**Problem requirements:** Copy the records below exactly as they appear.

**********

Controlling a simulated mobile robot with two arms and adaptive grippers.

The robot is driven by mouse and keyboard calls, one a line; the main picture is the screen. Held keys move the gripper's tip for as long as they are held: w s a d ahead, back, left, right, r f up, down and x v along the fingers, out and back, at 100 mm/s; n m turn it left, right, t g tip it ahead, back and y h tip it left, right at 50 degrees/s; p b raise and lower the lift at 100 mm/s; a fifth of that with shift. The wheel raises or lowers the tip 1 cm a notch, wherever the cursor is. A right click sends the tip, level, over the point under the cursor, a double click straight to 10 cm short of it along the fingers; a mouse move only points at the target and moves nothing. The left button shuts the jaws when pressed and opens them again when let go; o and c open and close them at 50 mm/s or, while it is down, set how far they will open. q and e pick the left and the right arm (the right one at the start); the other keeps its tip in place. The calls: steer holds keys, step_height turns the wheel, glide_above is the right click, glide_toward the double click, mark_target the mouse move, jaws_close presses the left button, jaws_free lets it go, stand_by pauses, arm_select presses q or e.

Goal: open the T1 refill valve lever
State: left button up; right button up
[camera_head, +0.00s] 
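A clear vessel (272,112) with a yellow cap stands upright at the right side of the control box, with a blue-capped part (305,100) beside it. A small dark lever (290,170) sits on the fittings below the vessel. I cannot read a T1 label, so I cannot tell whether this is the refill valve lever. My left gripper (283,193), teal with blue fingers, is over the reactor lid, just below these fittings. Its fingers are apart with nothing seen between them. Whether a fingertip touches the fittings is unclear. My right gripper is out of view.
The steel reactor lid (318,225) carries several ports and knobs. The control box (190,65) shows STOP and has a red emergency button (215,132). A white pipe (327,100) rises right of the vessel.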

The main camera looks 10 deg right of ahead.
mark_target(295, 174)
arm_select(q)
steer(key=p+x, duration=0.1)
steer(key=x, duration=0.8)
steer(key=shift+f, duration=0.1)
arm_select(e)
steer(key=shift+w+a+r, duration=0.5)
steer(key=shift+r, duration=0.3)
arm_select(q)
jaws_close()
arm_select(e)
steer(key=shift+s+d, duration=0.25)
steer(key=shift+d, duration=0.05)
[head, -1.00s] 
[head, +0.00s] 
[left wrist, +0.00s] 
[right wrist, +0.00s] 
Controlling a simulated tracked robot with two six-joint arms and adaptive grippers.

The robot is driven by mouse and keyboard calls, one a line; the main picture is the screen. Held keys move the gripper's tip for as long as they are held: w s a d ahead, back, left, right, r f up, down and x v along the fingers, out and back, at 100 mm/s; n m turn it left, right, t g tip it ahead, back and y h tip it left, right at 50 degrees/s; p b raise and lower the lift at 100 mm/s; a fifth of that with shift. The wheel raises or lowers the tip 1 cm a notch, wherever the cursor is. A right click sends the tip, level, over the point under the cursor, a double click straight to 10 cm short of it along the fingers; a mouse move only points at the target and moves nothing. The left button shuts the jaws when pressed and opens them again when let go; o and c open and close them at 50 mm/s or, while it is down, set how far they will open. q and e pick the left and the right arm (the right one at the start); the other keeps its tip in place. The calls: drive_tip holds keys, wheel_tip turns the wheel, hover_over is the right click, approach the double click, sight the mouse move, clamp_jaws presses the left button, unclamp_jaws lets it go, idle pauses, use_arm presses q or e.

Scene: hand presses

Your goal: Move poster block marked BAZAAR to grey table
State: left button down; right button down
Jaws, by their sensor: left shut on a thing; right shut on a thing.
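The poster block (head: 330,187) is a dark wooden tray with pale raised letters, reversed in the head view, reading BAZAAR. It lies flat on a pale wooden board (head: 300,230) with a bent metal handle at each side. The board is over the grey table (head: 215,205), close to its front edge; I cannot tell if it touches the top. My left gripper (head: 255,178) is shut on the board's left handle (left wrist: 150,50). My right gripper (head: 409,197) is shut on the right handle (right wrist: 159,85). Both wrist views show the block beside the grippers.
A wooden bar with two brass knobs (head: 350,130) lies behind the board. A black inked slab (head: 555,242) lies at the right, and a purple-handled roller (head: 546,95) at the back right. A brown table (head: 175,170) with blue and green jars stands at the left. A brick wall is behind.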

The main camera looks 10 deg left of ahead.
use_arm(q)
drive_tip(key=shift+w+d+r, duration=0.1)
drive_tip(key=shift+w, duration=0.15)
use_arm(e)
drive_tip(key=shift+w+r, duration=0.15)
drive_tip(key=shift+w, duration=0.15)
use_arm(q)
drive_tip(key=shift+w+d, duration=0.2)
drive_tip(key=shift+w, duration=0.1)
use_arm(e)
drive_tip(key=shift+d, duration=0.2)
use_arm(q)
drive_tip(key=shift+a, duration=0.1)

**********

**Worked answer:**
Controlling a simulated mobile robot with two arms and adaptive grippers.

The robot is driven by mouse and keyboard calls, one a line; the main picture is the screen. Held keys move the gripper's tip for as long as they are held: w s a d ahead, back, left, right, r f up, down and x v along the fingers, out and back, at 100 mm/s; n m turn it left, right, t g tip it ahead, back and y h tip it left, right at 50 degrees/s; p b raise and lower the lift at 100 mm/s; a fifth of that with shift. The wheel raises or lowers the tip 1 cm a notch, wherever the cursor is. A right click sends the tip, level, over the point under the cursor, a double click straight to 10 cm short of it along the fingers; a mouse move only points at the target and moves nothing. The left button shuts the jaws when pressed and opens them again when let go; o and c open and close them at 50 mm/s or, while it is down, set how far they will open. q and e pick the left and the right arm (the right one at the start); the other keeps its tip in place. The calls: steer holds keys, step_height turns the wheel, glide_above is the right click, glide_toward the double click, mark_target the mouse move, jaws_close presses the left button, jaws_free lets it go, stand_by pauses, arm_select presses q or e.

Goal: open the T1 refill valve lever
State: left button up; right button up
[camera_head, +0.00s] 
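A clear vessel (272,112) with a yellow cap stands upright at the right side of the control box, with a blue-capped part (305,100) beside it. A small dark lever (290,170) sits on the fittings below the vessel. I cannot read a T1 label, so I cannot tell whether this is the refill valve lever. My left gripper (283,193), teal with blue fingers, is over the reactor lid, just below these fittings. Its fingers are apart with nothing seen between them. Whether a fingertip touches the fittings is unclear. My right gripper is out of view.
The steel reactor lid (318,225) carries several ports and knobs. The control box (190,65) shows STOP and has a red emergency button (215,132). A white pipe (327,100) rises right of the vessel.

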The main camera looks 10 deg right of ahead.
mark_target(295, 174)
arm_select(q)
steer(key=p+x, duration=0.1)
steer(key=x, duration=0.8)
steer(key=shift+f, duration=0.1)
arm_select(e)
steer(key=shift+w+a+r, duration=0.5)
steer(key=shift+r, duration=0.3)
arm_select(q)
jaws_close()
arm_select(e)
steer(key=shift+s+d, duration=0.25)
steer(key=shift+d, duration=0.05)
[head, -1.00s] 
[head, +0.00s] 
[left wrist, +0.00s] 
[right wrist, +0.00s] 
Controlling a simulated tracked robot with two six-joint arms and adaptive grippers.

The robot is driven by mouse and keyboard calls, one a line; the main picture is the screen. Held keys move the gripper's tip for as long as they are held: w s a d ahead, back, left, right, r f up, down and x v along the fingers, out and back, at 100 mm/s; n m turn it left, right, t g tip it ahead, back and y h tip it left, right at 50 degrees/s; p b raise and lower the lift at 100 mm/s; a fifth of that with shift. The wheel raises or lowers the tip 1 cm a notch, wherever the cursor is. A right click sends the tip, level, over the point under the cursor, a double click straight to 10 cm short of it along the fingers; a mouse move only points at the target and moves nothing. The left button shuts the jaws when pressed and opens them again when let go; o and c open and close them at 50 mm/s or, while it is down, set how far they will open. q and e pick the left and the right arm (the right one at the start); the other keeps its tip in place. The calls: drive_tip holds keys, wheel_tip turns the wheel, hover_over is the right click, approach the double click, sight the mouse move, clamp_jaws presses the left button, unclamp_jaws lets it go, idle pauses, use_arm presses q or e.

Scene: hand presses

Your goal: Move poster block marked BAZAAR to grey table
State: left button down; right button down
Jaws, by their sensor: left shut on a thing; right shut on a thing.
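The poster block (head: 330,187) is a dark wooden tray with pale raised letters, reversed in the head view, reading BAZAAR. It lies flat on a pale wooden board (head: 300,230) with a bent metal handle at each side. The board is over the grey table (head: 215,205), close to its front edge; I cannot tell if it touches the top. My left gripper (head: 255,178) is shut on the board's left handle (left wrist: 150,50). My right gripper (head: 409,197) is shut on the right handle (right wrist: 159,85). Both wrist views show the block beside the grippers.
A wooden bar with two brass knobs (head: 350,130) lies behind the board. A black inked slab (head: 555,242) lies at the right, and a purple-handled roller (head: 546,95) at the back right. A brown table (head: 175,170) with blue and green jars stands at the left. A brick wall is behind.

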The main camera looks 10 deg left of ahead.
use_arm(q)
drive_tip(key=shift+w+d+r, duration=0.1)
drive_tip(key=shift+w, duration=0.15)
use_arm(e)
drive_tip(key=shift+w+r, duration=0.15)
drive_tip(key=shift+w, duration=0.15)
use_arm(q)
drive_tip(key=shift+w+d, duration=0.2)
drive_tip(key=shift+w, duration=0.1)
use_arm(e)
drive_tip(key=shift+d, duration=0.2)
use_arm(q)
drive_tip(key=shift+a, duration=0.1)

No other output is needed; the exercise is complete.